** Start of RAW DATA **

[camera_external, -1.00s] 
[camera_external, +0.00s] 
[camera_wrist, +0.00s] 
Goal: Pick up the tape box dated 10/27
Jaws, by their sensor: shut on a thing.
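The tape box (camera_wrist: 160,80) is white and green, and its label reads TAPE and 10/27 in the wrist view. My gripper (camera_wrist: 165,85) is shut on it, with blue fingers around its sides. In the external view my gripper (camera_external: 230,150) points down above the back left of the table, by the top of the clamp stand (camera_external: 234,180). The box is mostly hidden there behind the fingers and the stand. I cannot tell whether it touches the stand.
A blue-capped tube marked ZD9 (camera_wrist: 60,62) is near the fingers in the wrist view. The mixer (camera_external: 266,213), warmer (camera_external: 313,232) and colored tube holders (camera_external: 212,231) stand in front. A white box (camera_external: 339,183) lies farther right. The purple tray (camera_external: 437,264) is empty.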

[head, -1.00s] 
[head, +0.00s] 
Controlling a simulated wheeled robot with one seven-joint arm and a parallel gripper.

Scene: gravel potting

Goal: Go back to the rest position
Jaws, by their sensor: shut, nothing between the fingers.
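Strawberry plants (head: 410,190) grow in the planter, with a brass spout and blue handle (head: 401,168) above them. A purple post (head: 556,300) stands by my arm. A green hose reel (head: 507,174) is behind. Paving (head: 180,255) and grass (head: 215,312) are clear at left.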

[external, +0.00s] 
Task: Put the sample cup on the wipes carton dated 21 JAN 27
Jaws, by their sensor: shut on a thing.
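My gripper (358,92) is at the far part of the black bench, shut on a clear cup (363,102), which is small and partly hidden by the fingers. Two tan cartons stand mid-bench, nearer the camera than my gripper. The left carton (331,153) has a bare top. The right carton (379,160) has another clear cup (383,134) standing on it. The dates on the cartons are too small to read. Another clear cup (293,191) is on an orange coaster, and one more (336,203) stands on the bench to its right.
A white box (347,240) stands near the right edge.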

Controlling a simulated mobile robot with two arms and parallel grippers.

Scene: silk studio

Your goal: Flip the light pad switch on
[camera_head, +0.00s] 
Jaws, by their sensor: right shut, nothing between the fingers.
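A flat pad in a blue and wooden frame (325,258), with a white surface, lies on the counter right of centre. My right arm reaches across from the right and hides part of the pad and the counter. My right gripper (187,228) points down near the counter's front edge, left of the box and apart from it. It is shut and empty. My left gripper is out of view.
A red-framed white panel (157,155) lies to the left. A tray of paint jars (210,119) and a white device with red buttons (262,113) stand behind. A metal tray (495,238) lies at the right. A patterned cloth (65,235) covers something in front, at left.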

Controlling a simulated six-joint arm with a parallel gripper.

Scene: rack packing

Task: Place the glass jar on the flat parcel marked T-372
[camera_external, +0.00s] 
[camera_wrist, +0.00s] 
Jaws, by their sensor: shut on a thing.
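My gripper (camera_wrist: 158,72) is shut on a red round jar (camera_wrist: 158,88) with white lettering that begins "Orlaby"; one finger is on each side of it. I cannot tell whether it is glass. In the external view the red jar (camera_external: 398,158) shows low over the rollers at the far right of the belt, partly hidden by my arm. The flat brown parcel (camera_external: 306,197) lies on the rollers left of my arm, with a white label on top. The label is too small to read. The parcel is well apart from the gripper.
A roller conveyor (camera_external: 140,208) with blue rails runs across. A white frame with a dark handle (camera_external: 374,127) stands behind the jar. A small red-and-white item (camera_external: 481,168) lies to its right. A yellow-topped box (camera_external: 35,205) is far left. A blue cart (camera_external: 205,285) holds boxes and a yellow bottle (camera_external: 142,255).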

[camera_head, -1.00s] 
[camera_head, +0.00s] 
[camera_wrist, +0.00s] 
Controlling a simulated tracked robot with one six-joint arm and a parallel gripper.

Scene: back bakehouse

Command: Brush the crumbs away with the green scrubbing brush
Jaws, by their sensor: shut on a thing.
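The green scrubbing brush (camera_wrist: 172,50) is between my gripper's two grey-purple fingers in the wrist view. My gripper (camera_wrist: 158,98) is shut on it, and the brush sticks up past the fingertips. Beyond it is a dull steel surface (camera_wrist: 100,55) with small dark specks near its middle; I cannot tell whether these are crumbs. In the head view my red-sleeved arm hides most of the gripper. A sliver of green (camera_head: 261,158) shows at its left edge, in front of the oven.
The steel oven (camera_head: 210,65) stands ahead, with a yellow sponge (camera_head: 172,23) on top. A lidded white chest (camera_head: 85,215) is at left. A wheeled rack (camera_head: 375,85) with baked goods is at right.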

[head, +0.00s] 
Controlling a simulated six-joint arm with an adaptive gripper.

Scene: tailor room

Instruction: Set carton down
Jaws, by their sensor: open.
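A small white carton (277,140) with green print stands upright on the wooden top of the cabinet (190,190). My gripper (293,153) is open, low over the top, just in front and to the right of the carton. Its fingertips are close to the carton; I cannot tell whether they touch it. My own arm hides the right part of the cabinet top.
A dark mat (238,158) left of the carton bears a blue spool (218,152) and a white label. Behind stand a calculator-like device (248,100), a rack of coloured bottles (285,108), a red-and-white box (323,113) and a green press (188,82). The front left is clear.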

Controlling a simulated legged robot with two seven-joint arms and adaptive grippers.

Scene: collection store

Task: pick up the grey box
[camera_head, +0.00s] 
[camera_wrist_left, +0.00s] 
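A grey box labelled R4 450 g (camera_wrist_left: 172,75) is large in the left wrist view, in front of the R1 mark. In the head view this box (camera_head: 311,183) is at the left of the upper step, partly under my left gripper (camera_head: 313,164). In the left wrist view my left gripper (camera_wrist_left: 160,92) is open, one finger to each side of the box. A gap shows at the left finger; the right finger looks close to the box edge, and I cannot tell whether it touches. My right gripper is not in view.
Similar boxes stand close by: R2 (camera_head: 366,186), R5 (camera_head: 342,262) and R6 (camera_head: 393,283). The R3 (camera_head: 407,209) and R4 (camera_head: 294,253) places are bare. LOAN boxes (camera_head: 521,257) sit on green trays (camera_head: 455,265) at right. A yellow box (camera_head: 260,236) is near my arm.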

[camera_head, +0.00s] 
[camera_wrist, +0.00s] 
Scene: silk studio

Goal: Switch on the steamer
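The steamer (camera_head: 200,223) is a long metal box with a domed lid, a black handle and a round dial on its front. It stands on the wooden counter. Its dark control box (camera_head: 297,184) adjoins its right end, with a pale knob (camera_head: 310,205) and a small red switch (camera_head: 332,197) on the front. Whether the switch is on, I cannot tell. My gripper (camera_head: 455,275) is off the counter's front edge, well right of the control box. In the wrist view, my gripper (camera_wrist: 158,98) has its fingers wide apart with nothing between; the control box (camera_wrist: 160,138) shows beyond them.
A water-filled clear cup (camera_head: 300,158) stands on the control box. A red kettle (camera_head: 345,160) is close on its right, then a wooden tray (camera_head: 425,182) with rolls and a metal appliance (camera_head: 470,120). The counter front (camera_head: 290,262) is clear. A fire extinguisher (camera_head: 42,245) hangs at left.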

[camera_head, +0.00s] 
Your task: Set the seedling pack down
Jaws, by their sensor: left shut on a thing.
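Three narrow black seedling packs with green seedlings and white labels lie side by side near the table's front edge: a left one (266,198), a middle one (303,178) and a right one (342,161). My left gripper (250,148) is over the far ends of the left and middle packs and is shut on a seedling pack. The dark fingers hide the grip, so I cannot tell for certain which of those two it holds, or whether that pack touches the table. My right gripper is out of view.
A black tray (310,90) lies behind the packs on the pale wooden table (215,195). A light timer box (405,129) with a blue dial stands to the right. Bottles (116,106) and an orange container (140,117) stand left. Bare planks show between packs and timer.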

** End of RAW DATA **

EXERCISE GOAL
Collect every line with the string "arms" from the records, and copy each.

ANSWER TO THE PROBLEM
Controlling a simulated mobile robot with two arms and parallel grippers.
Controlling a simulated legged robot with two seven-joint arms and adaptive grippers.

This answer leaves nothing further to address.